The states in green have some kind of limit on the number of rounds a gun magazine can legally hold.
There could be a long way to go before this is finally settled, but the ruling provides a masterclass for other district and appeals court judges on how to follow exactly what the extremist justices on the Supreme Court want them to write in their opinions regarding Second Amendment issues going forward. Benitez is noted for being ardent on the issue of firearms, but this ruling was especially so, with some barely veiled mockery of the state’s arguments. The case could wind up at the Supreme Court where the current majority perspective on the Second Amendment has hardened into absurdity. Which means it’s highly likely—if the case does get that far—that the high court’s majority will affirm Benitez’s take on the magazine ban.

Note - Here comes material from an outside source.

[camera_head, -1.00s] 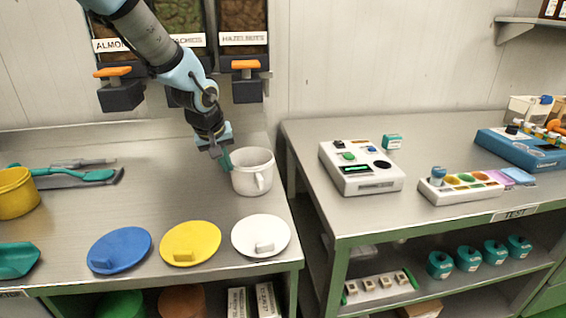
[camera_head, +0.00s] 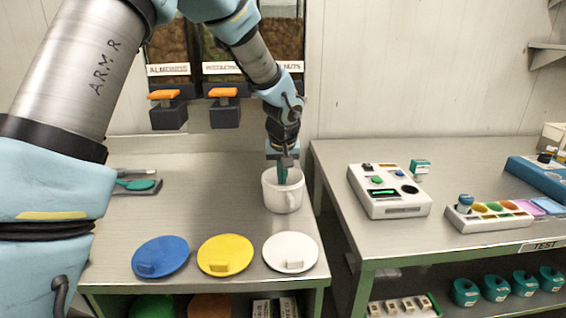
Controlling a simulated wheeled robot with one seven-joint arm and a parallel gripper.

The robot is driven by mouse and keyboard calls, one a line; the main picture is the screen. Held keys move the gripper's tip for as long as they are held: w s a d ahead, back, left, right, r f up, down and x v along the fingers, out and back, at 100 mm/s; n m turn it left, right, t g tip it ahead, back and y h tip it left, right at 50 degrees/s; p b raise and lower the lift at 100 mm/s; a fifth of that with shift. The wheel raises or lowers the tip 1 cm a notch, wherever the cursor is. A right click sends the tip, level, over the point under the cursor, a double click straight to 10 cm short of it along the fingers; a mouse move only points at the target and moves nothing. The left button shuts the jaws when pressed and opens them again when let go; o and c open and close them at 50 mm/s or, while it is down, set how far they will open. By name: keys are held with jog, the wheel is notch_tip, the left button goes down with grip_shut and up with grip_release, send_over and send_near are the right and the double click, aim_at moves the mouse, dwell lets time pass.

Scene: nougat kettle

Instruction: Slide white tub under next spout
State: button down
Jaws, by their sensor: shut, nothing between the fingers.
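Two spouts show on the wall, each with an orange handle: the almond spout (camera_head: 168,115) and the pistachio spout (camera_head: 224,113). Both are to the left of the tub. The hazelnut spout is hidden behind my arm; only part of its label (camera_head: 290,67) shows.
A blue lid (camera_head: 160,256), a yellow lid (camera_head: 225,255) and a white lid (camera_head: 291,252) lie along the table's front edge. A gap separates this table from the right one, which holds a white scale-like device (camera_head: 391,198).

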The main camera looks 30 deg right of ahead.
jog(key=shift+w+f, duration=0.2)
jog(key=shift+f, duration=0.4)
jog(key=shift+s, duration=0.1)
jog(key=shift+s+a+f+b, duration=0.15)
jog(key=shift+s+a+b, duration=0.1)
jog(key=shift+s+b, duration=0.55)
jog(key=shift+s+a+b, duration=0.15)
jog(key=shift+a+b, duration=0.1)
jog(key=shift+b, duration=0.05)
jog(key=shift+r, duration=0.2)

The ruling is one of several in which Benitez has decided to favor advocates seeking to deep-six laws governing guns and ammunition, including California’s assault weapons ban and its required background checks for ammunition purchases.
Here are selections from Benitez’s ruling:
U.S. District Judge Roger Benitez “This case is about a California state law that makes it a crime to keep and bear common firearm magazines typically possessed for lawful purposes. Based on the text, history, and tradition of the Second Amendment, this law is clearly unconstitutional.” [...] “Because millions of removable firearm magazines able to hold between 10 and 30 rounds are commonly owned by law-abiding citizens for lawful purposes, including self-defense, and because they are reasonably related to service in the militia, the magazines are presumptively within the protection of the Second Amendment. There is no American history or tradition of regulating firearms based on the number of rounds they can shoot, or of regulating the amount of ammunition that can be kept and carried.” [...] "One government solution to a few mad men with guns is a law that makes into criminals responsible, law-abiding people wanting larger magazines simply to protect themselves. The history and tradition of the Second Amendment clearly supports state laws against the use or misuse of firearms with unlawful intent, but not the disarmament of the law-abiding citizen." [...] "These choices have always belonged to the People to decide for themselves how much firepower they need. The right to have firearms for social security was important at the time the Constitution was adopted. Removable firearm magazines of all sizes are necessary components of semiautomatic firearms. Therefore, magazines come within the text of the constitutional declaration that the right to keep and bear arms shall not be infringed."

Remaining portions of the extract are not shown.